What makes Towards Universal Broadband: Flexible Broadband Pricing and the Digital Divide different from the usual refrain that consumption billing is the “fairest way” to price broadband service is the presumed added benefit that such pricing will benefit rural communities, minorities and the poor. Namely, that unless we move to such a system, rural consumers and low-income Americans will never purchase broadband service because of price sensitivity. Increase pricing for everyone, they suggest, and the United States will not achieve the president’s ambition for universal broadband adoption.
The report is an industry dream come true. Expect the usual suspects to wave it around in the air as “proof” of the need to overcharge you for broadband.
But before the Money Party gets started, let’s critically evaluate whether this report represents the solution we’ve been waiting for, or a nice excuse to simply increase prices and promise upgrades later.
It quickly becomes obvious the report is myopic from start to finish, presuming facts not in evidence, or that come from self-interested parties, and relies only on a single solution — price increases. The only debate is over which customers pay more: all of them or just the “heavy users.”
Smart readers already know in the end, everyone pays more no matter what.
And Now the Rest of the Story
Of course, the differing rates of broadband adoption across racial, geographic and income classes are strongly interrelated. A large portion of the disparity in uptake rates by race and geography, for example, are driven by differences in household income. Studies have indicated that uptake rates also are strongly correlated with education and the need for high speed Internet in the workplace.
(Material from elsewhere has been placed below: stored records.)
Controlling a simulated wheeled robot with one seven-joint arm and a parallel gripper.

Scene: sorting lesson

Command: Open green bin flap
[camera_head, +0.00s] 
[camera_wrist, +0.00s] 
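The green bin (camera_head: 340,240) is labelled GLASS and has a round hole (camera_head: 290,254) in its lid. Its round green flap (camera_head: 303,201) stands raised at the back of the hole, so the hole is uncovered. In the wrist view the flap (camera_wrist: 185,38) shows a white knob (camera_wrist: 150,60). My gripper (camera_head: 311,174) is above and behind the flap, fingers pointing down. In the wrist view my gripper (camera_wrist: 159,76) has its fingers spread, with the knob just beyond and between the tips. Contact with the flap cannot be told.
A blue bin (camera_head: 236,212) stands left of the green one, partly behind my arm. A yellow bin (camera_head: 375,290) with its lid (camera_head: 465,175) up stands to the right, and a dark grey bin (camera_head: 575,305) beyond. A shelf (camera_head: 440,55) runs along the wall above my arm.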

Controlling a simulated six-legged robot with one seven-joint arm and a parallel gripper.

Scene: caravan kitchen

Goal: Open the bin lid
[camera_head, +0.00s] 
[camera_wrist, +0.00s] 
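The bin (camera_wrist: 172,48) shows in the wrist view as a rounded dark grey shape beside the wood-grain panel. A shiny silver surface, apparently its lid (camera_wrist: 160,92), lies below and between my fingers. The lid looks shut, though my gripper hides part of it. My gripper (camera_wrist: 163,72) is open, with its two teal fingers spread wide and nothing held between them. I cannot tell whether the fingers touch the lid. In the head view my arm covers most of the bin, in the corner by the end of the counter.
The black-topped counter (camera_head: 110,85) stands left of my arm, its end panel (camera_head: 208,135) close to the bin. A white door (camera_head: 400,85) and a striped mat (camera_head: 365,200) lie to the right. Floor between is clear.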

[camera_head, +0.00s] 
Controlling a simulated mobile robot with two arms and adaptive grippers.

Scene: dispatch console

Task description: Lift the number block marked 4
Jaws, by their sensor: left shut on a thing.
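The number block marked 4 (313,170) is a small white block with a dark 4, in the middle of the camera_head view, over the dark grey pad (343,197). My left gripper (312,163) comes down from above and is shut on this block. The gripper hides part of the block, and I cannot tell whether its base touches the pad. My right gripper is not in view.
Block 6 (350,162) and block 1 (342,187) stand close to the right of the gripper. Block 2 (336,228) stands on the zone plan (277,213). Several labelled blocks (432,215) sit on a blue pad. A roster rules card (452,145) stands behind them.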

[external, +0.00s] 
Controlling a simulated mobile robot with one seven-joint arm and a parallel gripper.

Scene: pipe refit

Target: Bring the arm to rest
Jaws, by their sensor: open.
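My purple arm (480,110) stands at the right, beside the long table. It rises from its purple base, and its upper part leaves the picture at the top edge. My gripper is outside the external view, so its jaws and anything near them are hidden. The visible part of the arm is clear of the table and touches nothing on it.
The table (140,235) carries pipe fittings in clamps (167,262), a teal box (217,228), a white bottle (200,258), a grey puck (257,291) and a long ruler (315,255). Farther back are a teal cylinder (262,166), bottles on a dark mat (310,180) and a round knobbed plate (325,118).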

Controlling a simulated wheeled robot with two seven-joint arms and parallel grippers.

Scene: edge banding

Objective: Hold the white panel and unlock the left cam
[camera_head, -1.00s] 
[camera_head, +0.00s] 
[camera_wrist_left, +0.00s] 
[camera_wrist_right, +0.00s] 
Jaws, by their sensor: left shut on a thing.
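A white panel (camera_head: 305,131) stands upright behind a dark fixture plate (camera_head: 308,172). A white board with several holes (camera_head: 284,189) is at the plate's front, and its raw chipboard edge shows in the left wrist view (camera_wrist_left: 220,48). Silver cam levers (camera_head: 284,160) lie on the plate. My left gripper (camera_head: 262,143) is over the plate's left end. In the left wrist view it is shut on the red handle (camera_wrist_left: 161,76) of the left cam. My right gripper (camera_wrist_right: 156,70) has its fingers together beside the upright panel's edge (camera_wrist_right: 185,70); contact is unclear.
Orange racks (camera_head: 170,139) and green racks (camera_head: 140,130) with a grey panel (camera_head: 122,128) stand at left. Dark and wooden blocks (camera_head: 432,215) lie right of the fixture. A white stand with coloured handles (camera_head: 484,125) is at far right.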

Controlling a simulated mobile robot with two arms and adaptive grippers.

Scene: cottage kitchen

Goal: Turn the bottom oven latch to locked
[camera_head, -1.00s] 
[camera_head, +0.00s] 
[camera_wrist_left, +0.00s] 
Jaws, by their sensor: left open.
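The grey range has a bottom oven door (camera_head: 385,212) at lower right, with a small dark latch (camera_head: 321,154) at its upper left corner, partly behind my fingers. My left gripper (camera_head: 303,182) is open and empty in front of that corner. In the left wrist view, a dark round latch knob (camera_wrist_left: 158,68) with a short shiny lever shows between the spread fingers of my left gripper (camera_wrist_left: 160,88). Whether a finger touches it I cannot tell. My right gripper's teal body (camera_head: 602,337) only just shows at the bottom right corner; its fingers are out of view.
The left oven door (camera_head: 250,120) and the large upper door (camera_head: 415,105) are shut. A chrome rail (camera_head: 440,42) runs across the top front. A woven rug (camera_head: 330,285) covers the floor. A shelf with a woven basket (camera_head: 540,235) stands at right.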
Our difficult economic times have reversed these trends over the past two years, and the broadband access gap between African‐Americans and white Americans widened in both 2008 and 2009. Broadband adoption among African‐Americans rose only slightly in 2008 and 2009 following several years of much more substantial increases. Meanwhile, broadband adoption by white households continued to rise steadily. As a result, the broadband‐access gap between the races was wider in 2009 than it had been in 2005. A significant rural‐urban gap in broadband uptake rates also has persisted, as rural Americans increased their broadband access at about the same pace as those who live in cities and suburbs.
Respondents to the Pew survey report that their average bills for broadband service fell from $39 to $34.50 between 2004 and 2008. Interestingly, adoption continued to rise in 2009 despite a jump in prices back to the 2004 level. To some extent, the 2009 price levels may reflect the willingness of a growing number of Americans to pay more for premium services that provide even higher speeds. The average monthly cost of basic service stood at $37.10 in 2009, while premium subscribers paid an average of $44.60, according to the Pew Survey. Additionally, economic studies have concluded that households that have adopted broadband Internet are far less price sensitive or “price elastic” than prospective adopters.
These findings are supported by recent experience, which suggests that adoption would have been even higher in 2009 if the price increases had not occurred. Pew reports, for example, that almost one in ten Americans either cancelled or cut back Internet service for financial reasons between April 2008 and April 2009. These cutbacks were greatest at the bottom of the income scale, with 17 percent of households earning $20,000 or less reporting that they reduced or gave up service during 2008.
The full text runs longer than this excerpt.